The Boy and the Beast - and the claustrophobia of Shibuya

The Boy and the Beast (or Bakemono no ko in Japanese, dir. Hosoda Mamoru, 2015) left me feeling dejected and low-spirited at the end, despite the happy ending. Why?

Ok - det story first. The nine-year old boy Ren is full of resentment against the world after his mother's death and runs away from home to live as a street kid in Shibuya. Trying to escape the police, he loses his way and ends up in the supernatural world of the bakemono (monsterlike beings portrayed as mixtures of animals and humans) that exists in parallel with the normal, human world. In contrast to grey, murky Tokyo, the bakemono world is a sunny and magnificently beautiful pre-modern town. Significantly, while Ren is isolated and surrounded by anonymous masses in Tokyo, in the bakemono world he is constantly talked to and talking back. The bakemono world is a world of communication and human contact.

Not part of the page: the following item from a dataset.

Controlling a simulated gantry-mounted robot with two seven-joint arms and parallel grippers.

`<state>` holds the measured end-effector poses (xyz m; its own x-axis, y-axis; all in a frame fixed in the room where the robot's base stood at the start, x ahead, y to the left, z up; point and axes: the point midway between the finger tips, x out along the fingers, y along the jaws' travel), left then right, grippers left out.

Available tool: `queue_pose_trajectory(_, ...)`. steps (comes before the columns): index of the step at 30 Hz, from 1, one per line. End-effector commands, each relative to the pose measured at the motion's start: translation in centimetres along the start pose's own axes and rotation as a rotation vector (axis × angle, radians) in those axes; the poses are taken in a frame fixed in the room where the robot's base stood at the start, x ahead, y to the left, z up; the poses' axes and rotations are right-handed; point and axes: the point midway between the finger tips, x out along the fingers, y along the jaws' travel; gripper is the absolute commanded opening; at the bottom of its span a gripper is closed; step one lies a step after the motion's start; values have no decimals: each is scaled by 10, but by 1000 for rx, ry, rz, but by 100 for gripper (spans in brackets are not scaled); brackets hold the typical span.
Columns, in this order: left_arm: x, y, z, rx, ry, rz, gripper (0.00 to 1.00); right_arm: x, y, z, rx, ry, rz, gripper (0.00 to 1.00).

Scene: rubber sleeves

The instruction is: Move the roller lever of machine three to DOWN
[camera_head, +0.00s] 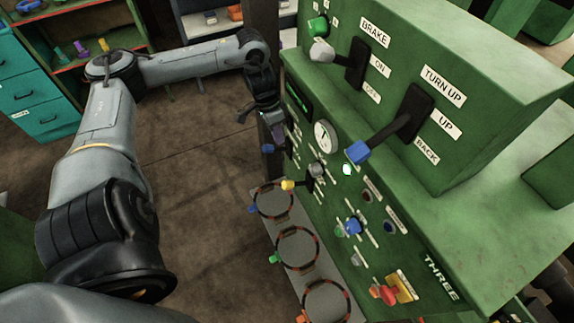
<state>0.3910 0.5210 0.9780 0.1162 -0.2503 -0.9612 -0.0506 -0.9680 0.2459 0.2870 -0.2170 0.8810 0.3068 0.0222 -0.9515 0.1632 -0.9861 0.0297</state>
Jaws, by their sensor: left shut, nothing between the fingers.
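Machine three is a green machine (480,230) on the right, marked THREE. Its front panel carries small levers: one with a blue handle (268,148), one with a yellow handle (289,185) and one with a pale grey knob (315,170). The labels beside them are too small to read, so I cannot tell which is the roller lever. My left gripper (274,128) is shut and empty at the panel's far left edge, just above the blue-handled lever. I cannot tell whether it touches it. My right gripper is not in view.
A white-knobbed BRAKE lever (330,53) and a blue-knobbed lever (375,143) labelled TURN UP, UP and BACK stick out above. Round ringed plates (297,250) line the front below. A red button (382,293) is low right. A teal drawer cabinet (35,95) stands far left.

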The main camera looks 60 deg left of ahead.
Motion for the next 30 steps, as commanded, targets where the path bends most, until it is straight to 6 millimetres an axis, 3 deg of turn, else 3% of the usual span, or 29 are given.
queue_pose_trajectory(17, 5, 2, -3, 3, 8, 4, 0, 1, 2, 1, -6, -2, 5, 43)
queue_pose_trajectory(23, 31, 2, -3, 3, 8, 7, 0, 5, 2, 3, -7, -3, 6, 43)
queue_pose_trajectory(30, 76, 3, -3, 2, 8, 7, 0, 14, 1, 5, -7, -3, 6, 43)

Ren becomes the disciple of Kumatetsu, a bearlike bakemono who is strong but uncouth and short-tempered. Ren - who is now known as Kyûta - settles down in Kumatetsu's untidy house where they spend their time quarrelling and scolding each other. "Grasp you inner sword!" (Mune no naka no ken o nigirunda), Kumatetsu shouts at the bewildered Kyûta, who doesn't know what to make of this strange injunction and simply shouts back at his teacher. Despite Kumatetsu's inability to provide intelligible guidance, Kyûta grows into a skilled fencer by imitating him. Meanwhile, two friends - the pig-like Buddhist monk Hyakushûbô and the monkey-like Tatara - help educate the boy. As Kumatetsu becomes a father-figure for Kyûta, he himself develops a sense of responsibility, becomes a more skilled teacher and acquires more disicples. When Tatara admiringly talks about how skilled Kyûta has become as a swordsman, Hyakushûbô says that Kumatetsu has grown too: "It's hard to tell who is the master and who is the disciple".

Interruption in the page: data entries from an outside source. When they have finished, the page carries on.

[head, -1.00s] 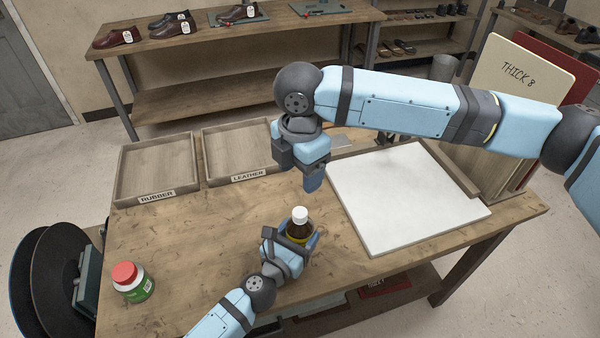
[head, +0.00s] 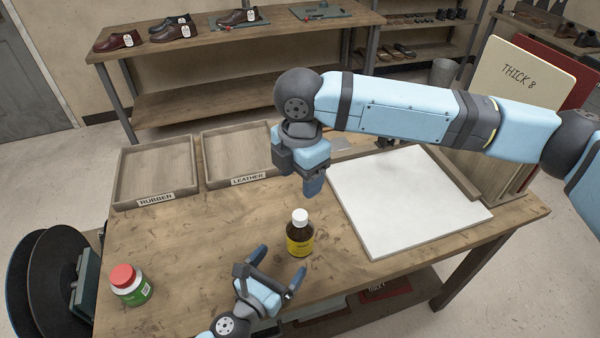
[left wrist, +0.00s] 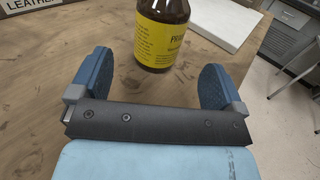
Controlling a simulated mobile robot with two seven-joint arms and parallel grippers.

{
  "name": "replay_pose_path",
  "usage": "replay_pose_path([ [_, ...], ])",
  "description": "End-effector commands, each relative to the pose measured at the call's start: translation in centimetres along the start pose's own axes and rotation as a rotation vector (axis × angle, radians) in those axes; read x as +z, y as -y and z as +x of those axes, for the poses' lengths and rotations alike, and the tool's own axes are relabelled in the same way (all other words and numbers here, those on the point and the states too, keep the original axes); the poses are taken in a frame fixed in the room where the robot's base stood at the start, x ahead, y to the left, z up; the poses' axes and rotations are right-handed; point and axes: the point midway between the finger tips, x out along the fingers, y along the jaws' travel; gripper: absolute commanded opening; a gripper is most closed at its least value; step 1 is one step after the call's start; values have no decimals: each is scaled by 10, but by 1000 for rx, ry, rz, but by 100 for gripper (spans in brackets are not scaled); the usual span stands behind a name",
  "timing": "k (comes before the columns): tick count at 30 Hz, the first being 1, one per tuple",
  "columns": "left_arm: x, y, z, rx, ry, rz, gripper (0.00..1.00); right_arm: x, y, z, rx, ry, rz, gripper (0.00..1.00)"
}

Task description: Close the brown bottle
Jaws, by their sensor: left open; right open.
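The brown bottle (head: 299,238) stands upright on the workbench, with a yellow label and a white cap (head: 300,216) on its top. How tightly the cap sits cannot be told. My left gripper (head: 278,265) is open and empty, just in front of the bottle and apart from it. In the left wrist view the bottle (left wrist: 162,35) stands beyond the two spread fingers, its top out of frame. My right gripper (head: 313,184) points down above the bench, a little behind and above the bottle, with nothing seen in it.
Trays marked RUBBER (head: 156,172) and LEATHER (head: 238,155) lie at the back left. A white board (head: 405,200) covers the right side. The bench around the brown bottle is clear.

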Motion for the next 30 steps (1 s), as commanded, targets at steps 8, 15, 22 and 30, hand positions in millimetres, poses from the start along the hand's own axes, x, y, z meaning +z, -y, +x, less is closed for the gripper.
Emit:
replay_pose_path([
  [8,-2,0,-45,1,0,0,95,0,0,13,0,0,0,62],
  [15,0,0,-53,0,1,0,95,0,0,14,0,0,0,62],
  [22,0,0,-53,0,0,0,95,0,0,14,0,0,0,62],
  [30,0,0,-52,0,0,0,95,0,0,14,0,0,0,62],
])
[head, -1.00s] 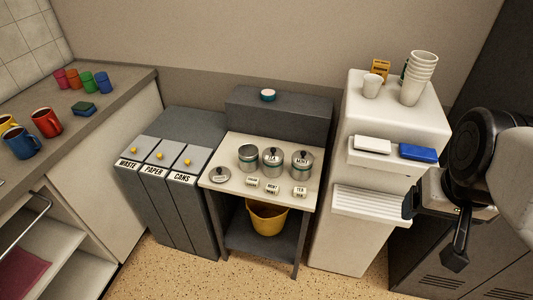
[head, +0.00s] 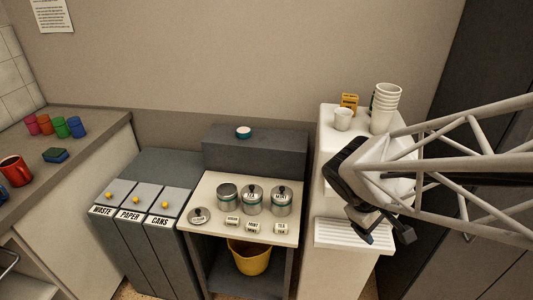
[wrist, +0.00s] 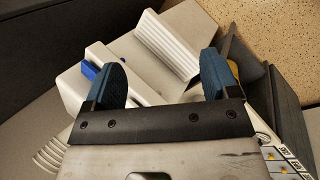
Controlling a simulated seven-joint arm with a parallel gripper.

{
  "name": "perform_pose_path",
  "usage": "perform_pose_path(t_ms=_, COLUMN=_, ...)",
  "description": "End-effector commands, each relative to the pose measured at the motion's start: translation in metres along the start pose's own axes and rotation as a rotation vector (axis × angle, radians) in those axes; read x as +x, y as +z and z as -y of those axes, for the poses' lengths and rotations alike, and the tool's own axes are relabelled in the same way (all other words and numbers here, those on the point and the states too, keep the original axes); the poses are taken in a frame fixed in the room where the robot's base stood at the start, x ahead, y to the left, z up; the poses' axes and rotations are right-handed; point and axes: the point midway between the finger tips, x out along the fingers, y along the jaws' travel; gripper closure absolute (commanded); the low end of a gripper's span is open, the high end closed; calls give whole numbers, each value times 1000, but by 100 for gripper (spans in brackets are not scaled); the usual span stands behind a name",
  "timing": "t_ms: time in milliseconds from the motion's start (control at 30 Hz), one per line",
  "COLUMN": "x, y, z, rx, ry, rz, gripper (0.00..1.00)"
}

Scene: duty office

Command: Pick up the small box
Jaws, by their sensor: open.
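A small yellow box (head: 349,102) with dark print stands at the back of the white unit's top (head: 334,145), behind a white cup. I take it as the small box. My gripper (head: 384,238) is open and empty, pointing down in front of the white unit, lower and nearer than the yellow box. In the wrist view the two blue-padded fingers (wrist: 163,80) are spread, with the white unit's ledges beyond them. The yellow box is not visible there. A blue thing (wrist: 89,70) shows beside the left finger. My arm hides the unit's middle ledge in the head view.
A white cup (head: 342,119) and a stack of white cups (head: 384,108) stand near the yellow box. Left are a small table (head: 214,188) with tins, labelled bins (head: 136,200) and a counter (head: 85,127) with mugs. A dark cabinet (head: 455,110) stands right.

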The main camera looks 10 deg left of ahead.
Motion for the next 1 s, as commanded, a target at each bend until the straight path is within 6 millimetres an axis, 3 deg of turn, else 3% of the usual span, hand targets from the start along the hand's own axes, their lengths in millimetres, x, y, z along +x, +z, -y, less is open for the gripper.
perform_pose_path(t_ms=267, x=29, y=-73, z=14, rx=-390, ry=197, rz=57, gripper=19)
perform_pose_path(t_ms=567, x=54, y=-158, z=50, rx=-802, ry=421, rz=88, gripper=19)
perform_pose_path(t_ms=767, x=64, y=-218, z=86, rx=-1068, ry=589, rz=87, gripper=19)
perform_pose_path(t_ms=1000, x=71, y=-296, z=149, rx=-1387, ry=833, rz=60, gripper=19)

As Kyûta becomes a teenager, the film's atmosphere changes, much of the playfulness disappears and the stage shifts back to Shibuya. Kyûta finds his way back to the human world, where he meets a kind girl, Kaede, who teaches him to read. While discussing Moby Dick she tells him that the whale is not evil in itself - the evil is just the projection of Ahab's own hatred. Kaede is a very proper girl - a trait shown when she asks a group of noisy teenagers to leave the library (later Kyûta has to help her since the teenagers wait outside the library to take revenge on her). Kyûta also manages to find his dad. He decides to leave the bakemono world, but in a fit of rage he runs away from his dad and in the night he meets a terrifying apparation with a black hole in its chest. He realizes that it is himself and that the hole is the inner "darkness" which the bakemono have told him that all humans develop. When he finds Kaede, she manages to calm him by giving him a red ribbon which she says was a bookmark from a book that she loved as a child.

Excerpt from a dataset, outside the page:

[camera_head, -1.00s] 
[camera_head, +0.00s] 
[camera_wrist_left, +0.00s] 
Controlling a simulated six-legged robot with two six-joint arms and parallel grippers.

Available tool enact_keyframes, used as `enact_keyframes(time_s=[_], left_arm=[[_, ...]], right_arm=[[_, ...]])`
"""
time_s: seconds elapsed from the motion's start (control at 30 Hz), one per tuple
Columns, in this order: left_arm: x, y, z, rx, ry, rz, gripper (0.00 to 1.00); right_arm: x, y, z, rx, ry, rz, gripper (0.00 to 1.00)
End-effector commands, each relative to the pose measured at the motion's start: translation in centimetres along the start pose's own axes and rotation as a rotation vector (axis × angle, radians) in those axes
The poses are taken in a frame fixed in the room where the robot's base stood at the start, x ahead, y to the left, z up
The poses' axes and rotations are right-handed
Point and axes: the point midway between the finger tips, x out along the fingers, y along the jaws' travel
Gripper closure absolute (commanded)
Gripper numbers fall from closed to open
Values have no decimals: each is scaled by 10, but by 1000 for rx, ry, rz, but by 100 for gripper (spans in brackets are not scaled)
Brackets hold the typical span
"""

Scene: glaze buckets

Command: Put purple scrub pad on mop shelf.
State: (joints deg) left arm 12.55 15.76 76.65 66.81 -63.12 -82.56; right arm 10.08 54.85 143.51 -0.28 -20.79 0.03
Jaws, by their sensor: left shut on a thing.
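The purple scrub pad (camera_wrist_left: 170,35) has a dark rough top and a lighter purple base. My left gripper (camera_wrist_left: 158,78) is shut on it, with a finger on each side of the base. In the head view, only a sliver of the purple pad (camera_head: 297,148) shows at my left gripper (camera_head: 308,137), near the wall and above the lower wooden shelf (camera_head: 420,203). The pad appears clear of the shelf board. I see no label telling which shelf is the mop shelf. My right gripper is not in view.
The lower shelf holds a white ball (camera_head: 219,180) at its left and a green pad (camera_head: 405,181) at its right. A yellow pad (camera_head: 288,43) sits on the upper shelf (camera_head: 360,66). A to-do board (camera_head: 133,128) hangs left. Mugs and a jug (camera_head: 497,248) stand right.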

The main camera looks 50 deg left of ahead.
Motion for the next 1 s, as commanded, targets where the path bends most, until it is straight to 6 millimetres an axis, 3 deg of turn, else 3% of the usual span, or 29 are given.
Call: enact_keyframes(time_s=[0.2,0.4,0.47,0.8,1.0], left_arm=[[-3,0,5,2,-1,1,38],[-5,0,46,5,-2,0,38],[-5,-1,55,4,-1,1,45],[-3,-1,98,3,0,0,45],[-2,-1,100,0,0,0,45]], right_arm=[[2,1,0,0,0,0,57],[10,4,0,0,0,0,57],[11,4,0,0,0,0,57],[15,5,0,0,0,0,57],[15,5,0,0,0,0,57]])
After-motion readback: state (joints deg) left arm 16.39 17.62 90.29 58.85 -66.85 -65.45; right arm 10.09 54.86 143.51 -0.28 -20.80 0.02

Meanwhile, the time has come for Kumatetsu to face his rival, the equally strong, boarlike bakemono Iôzen. The fight takes place in full public view in a gigantic arena and will determine who will be the next leader (sôshi) of the bakemono. The present leader, a rabbit-like bakemono, has decided to retire and become a god or kami. In contrast to the Kumatetsu, Iôzen is a wellbred, aristocratic figure who is popular with the crowd, has many disciples and lives in an elegant residence surrounded by a bamboo forest. Kumatetsu is on the verge of losing when Kyûta comes back. His spirits raised, Kumatetsu defeats his opponent but is then pierced from behind by a flying sword that is controlled by Iôzen's human son Ichirôhiko – who until now has concealed his humanity but who like all humans has an inner darkness in the shape of a terrifying black hole - and only barely survives. Kyûta and Ichirôhiko meet for a final battle in Shibuya. Ichirôhiko transforms himself into a seemingly invincible flying whale, but Kyûta defeats him with the help of Kumatetsu, who decides to sacrifice himself in order to become an "inner sword" that can fill up the hole in Kyûta's chest. Instead of killing his enemy, Kyûta gives him the red ribbon that he himself had gotten from Kaede. The end is happy – Kyûta is celebrated by the bakemono, gets his girlfriend, reconciles himself with his dad and Kaede persuades him to start studying at a university. He quits fencing but continues to carry his "inner sword" for the rest of his life.


To me, this ending left a bad aftertaste and even a kind of claustrophic feeling. Firstly, part of this feeling comes from the use of "Shibuya" as a metonym for the human world, or at least for the human world as experienced by Japanese youth. Here is certainly the place to ask: who is excluded by the use of such metonyms? Shibuya, for those who don't know, is a popular shopping and entertainment district in Tokyo which is a centre for youth fashion and culture. Unlike, say, neighboring Shinjuku, it is a place that produces the impression of a world divorced from work and from problems related to aging. It's a place above all for young people with money to spend.

Secondly, the film is so preoccupied with the "inner darkness" of Kyûta that not much attention is paid to society. It seems to find nothing wrong with the mainstream society of which the young rebel ends up becoming a well-functioning part.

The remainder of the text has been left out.